I've improved the flow of the vacuum cleaner by streamlining the
where the hose joins the venturi chamber. So - if you have a go at
building one yourself make
sure there are a minimum of obstructions or diameter changes. With the
new changes the inflow has improved dramatically. I still have to use
the hair dryer blower to finish off though.
I've been busy with other work the last few weeks so haven't been able
to finished the last 2 meters of the north wall. After that I've got
small sections under three windows to do.
Here's a screen shot from my weather station which shows indoor and
temperature. It's still a bit too warm for me to tell if the insulation
has had any effect. It's warm inside and out. But at least you can see
the way the inside temperature is a lot steadier than the outside temp.
You can see my
weather data live. The web
cam is looking at our
front yard and the sky to the north (and the house across the street).
OK - finished blowing all the walls. Phew! It took a while but now its
I've glued and puttied all the holes.
Next step is to sand and paint over those and I'm done.
Now that the job is done I can look back and ask was it worth it? At
this stage (summer) it's too soon to tell. I'll report again in mid
winter (that's July for us here in New Zealand).
Would I do it
again? I think - yes. Now that I've got the tools and techniques worked
out it will be much quicker to do next time. If there is a next time.
Before I forget here's a few bits I've learned (of interest only to those who might try this at your home):
All hair dryers are virtually identical inside. I pulled apart 8
hair dryers (some look like they came from the early 1980's) and
they all contain the same basic bits; switch(s), heating elements,
motor, rectifier, and a few capacitors.
The first hair dryer I bought was the best design for my purpose
- it was wide at the back and narrow at the front with a smooth
transition funnel. The gaps between the fan blades were big enough to
allow the larger pieces of polystyrene through.
I ground down the outside edge of the fan to prevent large
(10mm) bits of polystyrene gettign stuck between the edge of the blade
and the inside wall.
If you run the hair dryer for half-an-hour then stop it - you may
find it does not start again. You'll need to either wiggle the fan
blades a bit (to dislodge a buildup of polystyrene dust in or around
the motor. Also - if the motor doesn't restart don't leave it on for
more than a second or you'll burn out the motor. Sometimes it was
enough to just jiggle the fan blades a bit with a stick down the front
of the blower nozzle.
My vacuum cleaner blower used a 38mm diameter clear hose which
was great for seeing what was going on - but sometimes it clogged up.
When that happens you can, without turning off the vacuum, pull the
nozzle out of the home in the wall and put your hand over the end of
the nozzle - thus turning the blown air back down the clear hose. With
a bit of wiggling this will clear the hose. Then you bung the nozzle
back into the wall and carry on.
If the vacuum blower clogs repeatedly - you've probably reached
the 75% limit for that cavity. I put a plug in the hole and moved to
the next hole. Or you could switch to the hair dryer.

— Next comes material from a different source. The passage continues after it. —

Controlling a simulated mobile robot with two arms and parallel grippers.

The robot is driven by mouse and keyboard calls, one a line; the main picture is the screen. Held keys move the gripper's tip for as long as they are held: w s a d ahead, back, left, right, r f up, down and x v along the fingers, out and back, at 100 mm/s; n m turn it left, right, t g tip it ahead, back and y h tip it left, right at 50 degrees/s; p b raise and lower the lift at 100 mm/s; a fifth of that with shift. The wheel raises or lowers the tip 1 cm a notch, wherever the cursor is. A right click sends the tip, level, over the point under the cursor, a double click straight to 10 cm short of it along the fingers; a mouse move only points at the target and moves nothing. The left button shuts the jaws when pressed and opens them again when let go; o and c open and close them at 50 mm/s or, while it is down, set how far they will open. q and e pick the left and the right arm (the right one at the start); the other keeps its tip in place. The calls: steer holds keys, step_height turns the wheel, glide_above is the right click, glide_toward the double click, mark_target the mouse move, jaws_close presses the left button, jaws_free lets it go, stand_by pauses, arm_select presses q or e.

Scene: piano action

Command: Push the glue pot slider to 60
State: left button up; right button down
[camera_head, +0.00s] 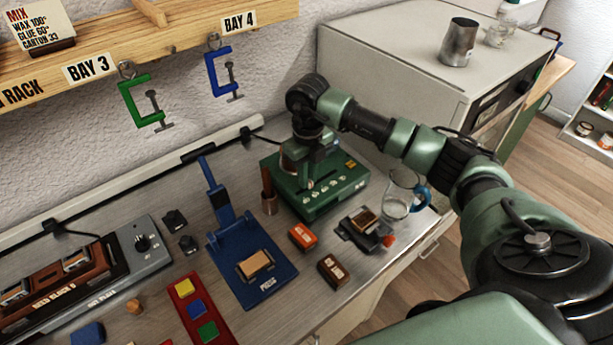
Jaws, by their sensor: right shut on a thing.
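The green box-shaped unit (340,191), which I take to be the glue pot's base, stands on the metal bench near the wall. Pale marks run along its sloped front, too small to read. My right gripper (311,182) points down over this unit, its fingers shut at the front panel. The slider knob is hidden by the fingers, and its setting cannot be read. Part of a rounded metal pot shows behind the gripper. My left gripper is not in view.
A blue press (252,262) stands left of the unit. An orange block (302,237), a dark block (332,270) and a glass jug (398,196) are nearby. Clamps (222,72) hang from the rack above. A white cabinet (390,60) stands behind my right arm.

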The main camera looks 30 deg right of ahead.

It's easier to drill all the holes in a wall. Put plugs in the
holes (with a screw handle in each one so you can get it out later).
Then vacuum blow the whole wall. Then hair dryer each segment. Glue in
the plug (I used PVA). Move on to the next segment. When the wall is
done putty the holes. Then move on to the next wall.
When removing unglued plugs you may find they have stuck. I used
the nail pulling end of a hammer, as if I was pulling a nail, but
tapped the hammer handle gently to nudge the plug out.
The perfect blower would be made of clear plastic so you could
always see what was going on. Have a clear section before and after the
motor is the next best set-up.
I didn't have to wait long for a cold snap.
Screenshot of my weather station showing a sudden 5 degree drop. By
10pm the temperature difference bewtween indoor and outside temp was
about 10 degrees. The slight upswing in indoor temperature at 7pm was
when we closed the blinds and cooked dinner.
It's now three months later and time for a look back.
My power bills are down. Although it was the warmest May on record, so... they would be anyway.
June is not being quite so kind. It looks like we might end up averaging 20 daily Units for the month of June.
I've had several people email asking a few questions:
1. What about electrical wires - doesn't the polystyrene react with the plastic around the wires?
I'm lucky that our house has almost all it's wiring on the internal
walls. There are about 4 spots with wires - so I just left those empty.
At some later stage I'll think about filling those with something
non-reactive, like wool fibre.
2. Is it fire retardant?
Yep. Poly Palace only use fire retardant polystyrene in their
underfloor products (so I made sure they gave me fire retardant beads).
I still haven't sanded and painted over the puttied plugs. The putty is such a close match to the existing wall colour that I haven't prioritised it.
My power usage - particularly heating - has gone waaaaay up! Back in October my wife and I had a baby (Adam) who is lovely - but we are using an extra heater in his room now and washing a lot of nappies). And Michelle is home most of the day - so it looks like we may exceed our 2004 power usage of 6542 kWh. I'm guessing we'll be around 7000 kWh, but still well under the 8000 kWh that qualifies us for the "low user" charging rate.
I've had the house rated with HERS (Home Energy Rating Scheme) - we got 6.5 which is pretty good for a 1927 house. Apparently one of the key positives in our house was the double layer of batts in the ceiling.
I spent the last summer installing four 1000 litre rainwater collection tanks in behind our garage - for use on the garden next summer.